May 30, 1997|By Frank D. Roylance | Frank D. Roylance,SUN STAFF
Jet contrails, those white streaks of cloud that form behind the engines of airliners, may be contributing significantly to the cloud cover over regions served by busy air lanes, scientists say.
One figure-eight contrail created as part of a NASA-financed study was tracked by satellite for 10 hours last spring. It triggered formation of a cirrus cloud canopy that eventually spanned 20,000 square miles over the Gulf of Mexico.
"For 30 years, people have been speculating about whether contrails might be affecting the climate," said Dr. O. Brian Toon, a physicist at the University of Colorado at Boulder.
Now, thanks to new data from satellite photos and chase planes, researchers are finding some answers. "There's something there to be a little worried about," he said. "But we don't [yet] know how worried we need to be."
Toon and his colleagues in NASA's "Subsonic Aircraft: Contrail and Cloud Effects Special Study" (SUCCESS) reported their initial findings yesterday in Baltimore at the spring meeting of the American Geophysical Union.
Jet contrails form when small amounts of water vapor created by the combustion of fuel are released in engine exhaust. Within a second, the vapor cools and condenses, forming ice crystals that appear as long, thin clouds or condensation trails -- hence the name, contrails.
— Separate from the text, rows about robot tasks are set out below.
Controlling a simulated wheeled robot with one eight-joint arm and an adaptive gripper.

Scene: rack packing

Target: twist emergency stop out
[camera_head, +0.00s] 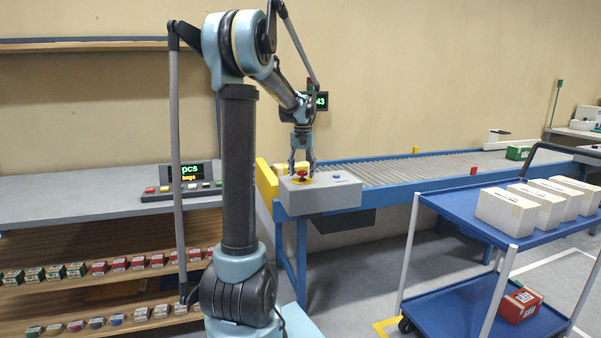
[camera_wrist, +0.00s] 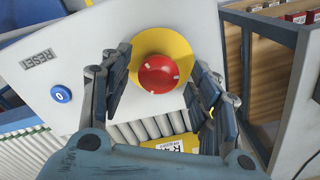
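The emergency stop is a red round button (camera_wrist: 158,76) on a yellow disc (camera_wrist: 175,43), set in the top of a light grey control box (camera_head: 335,196). In the head view the red button (camera_head: 302,174) sits at the box's left part. My gripper (camera_head: 302,168) points down over it. In the wrist view my gripper (camera_wrist: 160,90) is open, with one finger on each side of the button. A gap shows between the button and both fingers; height above the box is hard to tell. A blue button (camera_wrist: 61,94) and a RESET label sit on the same box.
A roller conveyor (camera_head: 430,167) runs right behind the box. A blue cart (camera_head: 465,212) with several white boxes stands at the right. At the left is a grey bench (camera_head: 80,190) with a display and shelves of small boxes.

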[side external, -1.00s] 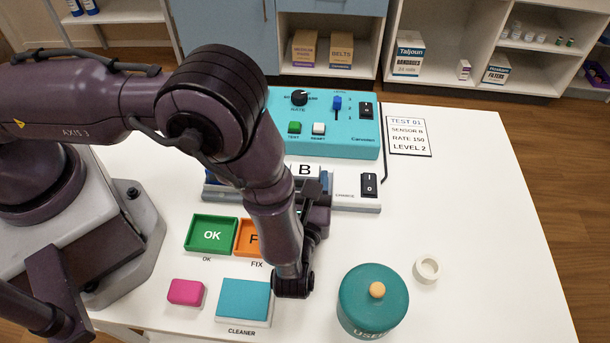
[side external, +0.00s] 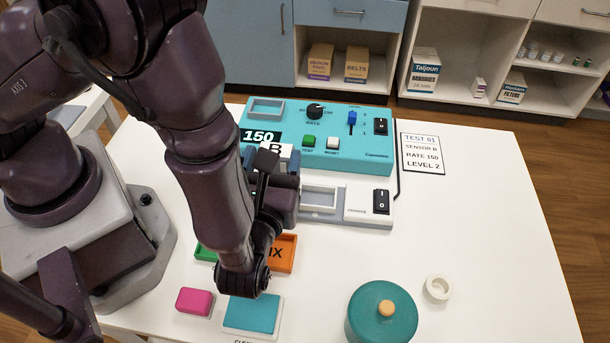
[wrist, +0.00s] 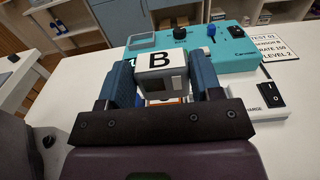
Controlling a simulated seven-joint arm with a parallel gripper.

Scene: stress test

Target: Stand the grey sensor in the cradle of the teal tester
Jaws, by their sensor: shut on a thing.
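My gripper (wrist: 162,85) is shut on the grey sensor (wrist: 160,62), a pale block with a white top marked B. In the side external view the sensor (side external: 277,150) is held just in front of the teal tester (side external: 345,152), near its display reading 150. The tester's cradle (side external: 266,104), a pale-rimmed rectangular recess, lies at its back left corner, apart from the sensor. The cradle also shows beyond the sensor in the wrist view (wrist: 142,41). The sensor's lower part is hidden in the side external view.
The charger (side external: 362,216), with a slot and black switch, lies in front of the tester. The tester has a rate knob (side external: 315,110) and a blue slider (side external: 352,118). A card (side external: 422,154) reads sensor B, rate 150, level 2. A teal lidded pot (side external: 381,318) stands front right.

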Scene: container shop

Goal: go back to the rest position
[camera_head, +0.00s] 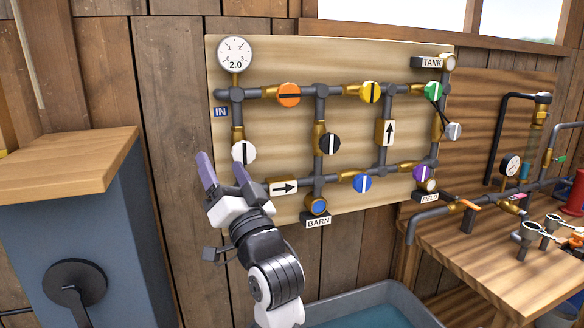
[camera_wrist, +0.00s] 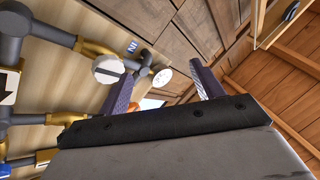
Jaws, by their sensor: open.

During the Cold War, U-2 spy plane pilots installed rear-view mirrors on the aircraft to monitor their exhaust. If the plane was producing a contrail when they crossed the border into the Soviet air space, they would turn around rather than risk detection.
Sometimes contrails evaporate quickly and disappear. But when the temperature and humidity of the atmosphere are right, the contrails persist for hours and become seeds that trigger the formation of feathery cirrus clouds.
During the day, these broad, bright cirrus clouds can reflect solar radiation from space, thereby cooling the land below.
At night, they can prevent the radiation of the Earth's warmth into space, raising the overnight low temperatures on the ground.
But in general, said Patrick Minnis, an atmospheric scientist at NASA's Langley Research Center, cirrus clouds create more warming than cooling.
Scientists say the average cirrus cloud cover over the United States has increased 5 percent since the 1960s.
Because that coincides with the growth of jet air travel, there has been speculation that contrails may be contributing to the growing cloudiness, and to changes in climate under busy air lanes, especially those in the United States and Europe.
National Aeronautics and Space Administration has budgeted $140 million over 10 years to help support a larger international study of contrails.
The study, including the SUCCESS mission, will assess the impact on the climate of both subsonic and future supersonic aircraft operations in the upper atmosphere, including their effects on cloud cover and atmospheric chemistry.
Minnis said previous contrail studies suggested the jet tracks account for just 0.5 percent to 2 percent of the cloud cover in the United States, too little to produce the observed increase in cloudiness since the 1960s.
The studies suffered, however, from the difficulty of distinguishing the smeared and expanded remains of old jet contrails from naturally formed cirrus clouds.
In a series of flights last spring, the SUCCESS project scientists flew a jet aircraft in distinctively shaped patterns to create contrails that could be identified and repeatedly photographed from space as they changed in shape and size over time.
One flight off the coast of California created a racetrack-shaped contrail more than 60 miles long.
GOES weather satellite photos show it gradually expanding as it drifted east over the coastline, widening into a white, 4,000-square-mile canopy before dissipating six hours later over the Sierra Nevada mountains.
Minnis said the data provide "solid evidence that contrails can grow far beyond [the size] of young contrails, and may be partly responsible for the increased cloudiness over the United States. They may have an important climatic effect."